Back in 1930, a policy pamphlet was published, one either inspired or even written by John Maynard Keynes. Its title: We Can Conquer Unemployment. We mobilised for war. Let us now mobilise for prosperity! Why is this relevant?
My friend and colleague Tony Aspromourgos, of Sydney University, just sent me a photocopy from Peter Clarke’s excellent little book entitled Keynes: the Rise, Fall, and Return of the 20th Century’s Most Influential Economist (New York: Bloomsbury, 2009) of p.122 on which the author, P. Clarke, reproduced the said pamphlet’s title page of a copy that was held in His Majesty’s Treasury. Clearly, some official there, at the Treasury (whose views were identical to the official austerian approach that dominates, currently, EU ‘elite’ thinking) had scribbled on the title page three words that expressed his/her view of Keynes’ proposals: Extravagance, Inflation, Bankruptcy.

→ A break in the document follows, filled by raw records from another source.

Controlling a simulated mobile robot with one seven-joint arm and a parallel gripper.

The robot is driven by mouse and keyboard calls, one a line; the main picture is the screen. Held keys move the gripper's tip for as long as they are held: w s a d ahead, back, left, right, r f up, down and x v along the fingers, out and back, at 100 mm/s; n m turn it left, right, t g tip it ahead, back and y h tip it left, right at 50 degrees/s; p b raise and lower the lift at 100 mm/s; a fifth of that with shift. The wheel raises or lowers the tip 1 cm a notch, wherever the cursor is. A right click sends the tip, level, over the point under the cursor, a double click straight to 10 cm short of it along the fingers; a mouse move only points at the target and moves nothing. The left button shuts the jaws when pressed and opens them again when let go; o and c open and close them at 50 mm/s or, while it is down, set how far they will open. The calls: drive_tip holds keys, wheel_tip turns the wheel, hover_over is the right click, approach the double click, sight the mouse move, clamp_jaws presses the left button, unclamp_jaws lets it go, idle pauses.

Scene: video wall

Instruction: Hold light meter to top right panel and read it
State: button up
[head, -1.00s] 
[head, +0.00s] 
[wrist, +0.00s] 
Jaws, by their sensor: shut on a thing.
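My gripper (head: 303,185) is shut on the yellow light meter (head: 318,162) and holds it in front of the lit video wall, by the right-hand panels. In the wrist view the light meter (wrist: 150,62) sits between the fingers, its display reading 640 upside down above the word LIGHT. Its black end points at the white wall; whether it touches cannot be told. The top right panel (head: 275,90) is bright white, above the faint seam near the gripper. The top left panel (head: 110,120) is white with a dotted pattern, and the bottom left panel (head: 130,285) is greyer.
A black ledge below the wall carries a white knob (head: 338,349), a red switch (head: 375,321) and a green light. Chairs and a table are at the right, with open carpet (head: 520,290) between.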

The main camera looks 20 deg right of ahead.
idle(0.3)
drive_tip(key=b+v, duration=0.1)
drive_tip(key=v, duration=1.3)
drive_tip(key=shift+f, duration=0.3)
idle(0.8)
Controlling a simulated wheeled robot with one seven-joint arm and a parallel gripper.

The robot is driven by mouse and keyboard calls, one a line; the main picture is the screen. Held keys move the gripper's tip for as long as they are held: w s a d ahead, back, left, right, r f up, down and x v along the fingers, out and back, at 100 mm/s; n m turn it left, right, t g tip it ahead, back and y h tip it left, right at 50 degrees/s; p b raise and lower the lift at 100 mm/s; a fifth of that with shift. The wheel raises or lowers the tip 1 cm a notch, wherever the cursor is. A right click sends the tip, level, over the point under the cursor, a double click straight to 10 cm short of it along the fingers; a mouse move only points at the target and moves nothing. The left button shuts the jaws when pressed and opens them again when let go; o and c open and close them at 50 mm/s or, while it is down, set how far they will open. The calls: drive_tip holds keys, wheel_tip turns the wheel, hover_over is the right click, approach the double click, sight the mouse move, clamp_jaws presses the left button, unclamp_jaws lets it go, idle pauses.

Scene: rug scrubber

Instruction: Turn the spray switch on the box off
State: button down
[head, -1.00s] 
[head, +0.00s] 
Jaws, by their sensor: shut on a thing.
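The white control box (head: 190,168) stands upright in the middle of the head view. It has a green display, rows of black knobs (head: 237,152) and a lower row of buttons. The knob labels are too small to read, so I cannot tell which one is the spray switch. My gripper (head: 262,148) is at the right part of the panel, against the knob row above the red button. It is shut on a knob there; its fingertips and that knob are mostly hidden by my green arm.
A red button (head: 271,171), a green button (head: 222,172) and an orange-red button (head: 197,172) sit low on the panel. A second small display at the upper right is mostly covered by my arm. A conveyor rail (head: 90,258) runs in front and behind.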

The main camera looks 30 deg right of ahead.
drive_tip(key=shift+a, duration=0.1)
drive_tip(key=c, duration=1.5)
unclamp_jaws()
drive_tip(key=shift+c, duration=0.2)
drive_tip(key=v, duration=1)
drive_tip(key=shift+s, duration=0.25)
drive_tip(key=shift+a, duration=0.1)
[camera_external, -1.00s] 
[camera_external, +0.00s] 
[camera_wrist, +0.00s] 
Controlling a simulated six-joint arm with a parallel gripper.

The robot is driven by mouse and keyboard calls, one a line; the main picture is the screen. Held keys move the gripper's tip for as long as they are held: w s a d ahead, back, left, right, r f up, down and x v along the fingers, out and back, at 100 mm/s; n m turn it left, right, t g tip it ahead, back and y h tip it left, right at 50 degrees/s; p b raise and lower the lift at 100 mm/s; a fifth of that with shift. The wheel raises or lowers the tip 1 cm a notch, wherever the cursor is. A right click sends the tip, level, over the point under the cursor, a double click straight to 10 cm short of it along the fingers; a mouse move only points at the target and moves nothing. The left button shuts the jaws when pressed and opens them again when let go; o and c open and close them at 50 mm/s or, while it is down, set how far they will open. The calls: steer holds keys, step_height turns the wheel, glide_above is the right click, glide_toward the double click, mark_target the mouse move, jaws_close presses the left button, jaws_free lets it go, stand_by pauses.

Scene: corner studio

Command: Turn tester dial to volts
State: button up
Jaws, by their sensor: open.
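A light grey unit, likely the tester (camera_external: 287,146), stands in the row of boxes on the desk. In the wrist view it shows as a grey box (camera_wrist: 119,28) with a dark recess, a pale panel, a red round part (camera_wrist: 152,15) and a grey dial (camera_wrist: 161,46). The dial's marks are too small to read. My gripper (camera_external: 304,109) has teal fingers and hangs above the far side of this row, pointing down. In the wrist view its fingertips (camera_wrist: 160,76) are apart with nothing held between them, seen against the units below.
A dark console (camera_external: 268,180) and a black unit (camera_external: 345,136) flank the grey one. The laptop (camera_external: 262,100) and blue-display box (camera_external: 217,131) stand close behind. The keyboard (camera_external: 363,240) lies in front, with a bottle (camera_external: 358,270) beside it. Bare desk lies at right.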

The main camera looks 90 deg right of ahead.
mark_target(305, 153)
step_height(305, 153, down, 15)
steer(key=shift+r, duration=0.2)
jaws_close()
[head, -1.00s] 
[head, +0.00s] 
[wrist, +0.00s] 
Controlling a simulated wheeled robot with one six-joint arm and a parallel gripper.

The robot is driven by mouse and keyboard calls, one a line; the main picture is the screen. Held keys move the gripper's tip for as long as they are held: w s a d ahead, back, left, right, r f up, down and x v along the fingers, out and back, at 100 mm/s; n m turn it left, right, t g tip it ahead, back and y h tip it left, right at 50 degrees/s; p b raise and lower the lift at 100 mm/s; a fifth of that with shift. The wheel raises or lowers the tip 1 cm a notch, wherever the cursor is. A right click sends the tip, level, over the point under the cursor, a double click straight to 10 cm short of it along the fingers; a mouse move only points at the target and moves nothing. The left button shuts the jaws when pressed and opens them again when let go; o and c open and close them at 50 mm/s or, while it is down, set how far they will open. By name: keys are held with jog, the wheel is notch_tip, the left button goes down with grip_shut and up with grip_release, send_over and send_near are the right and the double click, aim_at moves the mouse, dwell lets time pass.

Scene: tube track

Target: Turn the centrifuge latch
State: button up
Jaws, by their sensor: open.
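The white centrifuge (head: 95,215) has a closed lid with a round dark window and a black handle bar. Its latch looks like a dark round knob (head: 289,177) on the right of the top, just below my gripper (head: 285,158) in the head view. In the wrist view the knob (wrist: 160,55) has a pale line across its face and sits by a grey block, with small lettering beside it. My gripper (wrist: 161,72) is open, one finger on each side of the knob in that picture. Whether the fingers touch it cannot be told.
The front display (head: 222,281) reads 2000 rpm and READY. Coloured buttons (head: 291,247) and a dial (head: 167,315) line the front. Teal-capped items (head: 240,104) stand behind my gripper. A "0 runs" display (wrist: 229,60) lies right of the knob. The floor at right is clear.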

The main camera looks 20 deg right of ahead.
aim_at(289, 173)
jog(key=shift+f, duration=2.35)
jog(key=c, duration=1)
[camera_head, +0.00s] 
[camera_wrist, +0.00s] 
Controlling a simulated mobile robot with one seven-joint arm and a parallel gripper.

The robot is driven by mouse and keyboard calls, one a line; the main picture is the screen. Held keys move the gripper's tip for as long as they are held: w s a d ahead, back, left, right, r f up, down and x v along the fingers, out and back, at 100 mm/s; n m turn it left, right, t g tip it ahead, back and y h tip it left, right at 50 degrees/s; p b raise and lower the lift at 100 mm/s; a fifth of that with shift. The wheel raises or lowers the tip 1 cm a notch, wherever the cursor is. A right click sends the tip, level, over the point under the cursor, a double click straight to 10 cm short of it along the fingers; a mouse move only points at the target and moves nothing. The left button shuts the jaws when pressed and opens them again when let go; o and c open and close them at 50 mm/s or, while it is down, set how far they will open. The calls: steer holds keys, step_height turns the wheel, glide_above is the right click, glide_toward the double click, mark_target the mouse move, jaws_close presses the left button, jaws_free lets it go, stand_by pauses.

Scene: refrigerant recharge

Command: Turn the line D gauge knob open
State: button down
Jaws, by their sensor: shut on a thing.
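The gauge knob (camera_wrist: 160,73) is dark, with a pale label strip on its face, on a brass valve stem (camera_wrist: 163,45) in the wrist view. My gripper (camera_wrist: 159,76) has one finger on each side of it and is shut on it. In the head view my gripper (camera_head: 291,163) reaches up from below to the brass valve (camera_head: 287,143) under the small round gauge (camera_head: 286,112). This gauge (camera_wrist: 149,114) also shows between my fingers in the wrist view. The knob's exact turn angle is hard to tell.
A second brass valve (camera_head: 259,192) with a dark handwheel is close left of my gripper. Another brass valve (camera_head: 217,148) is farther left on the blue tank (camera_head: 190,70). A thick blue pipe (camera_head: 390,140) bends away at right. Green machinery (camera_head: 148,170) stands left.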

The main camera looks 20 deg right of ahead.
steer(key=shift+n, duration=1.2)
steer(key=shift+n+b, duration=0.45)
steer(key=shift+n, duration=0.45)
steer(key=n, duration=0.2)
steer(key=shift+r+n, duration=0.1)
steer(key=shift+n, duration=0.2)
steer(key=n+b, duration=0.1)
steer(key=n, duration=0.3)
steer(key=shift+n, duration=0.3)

On Monday 5th September, the German Finance Minister, Mr Schauble wrote an article in the Financial Times which used up 865 words to say that which the anonymous Treasury official said in three: That the Keynesian critique of austerity in the midst of a recession brought on by a financial crisis must be rejected as false and as an extravagant precursor to inflation and bankruptcy.
History proved the Treasury official tragically wrong and vindicated Mr Keynes. It will surely prove Mr Schauble wrong for precisely the same reasons. Hopefully the human cost will be lower this time around.
PS. A big thank you to Tony Aspromourgos for sending this in.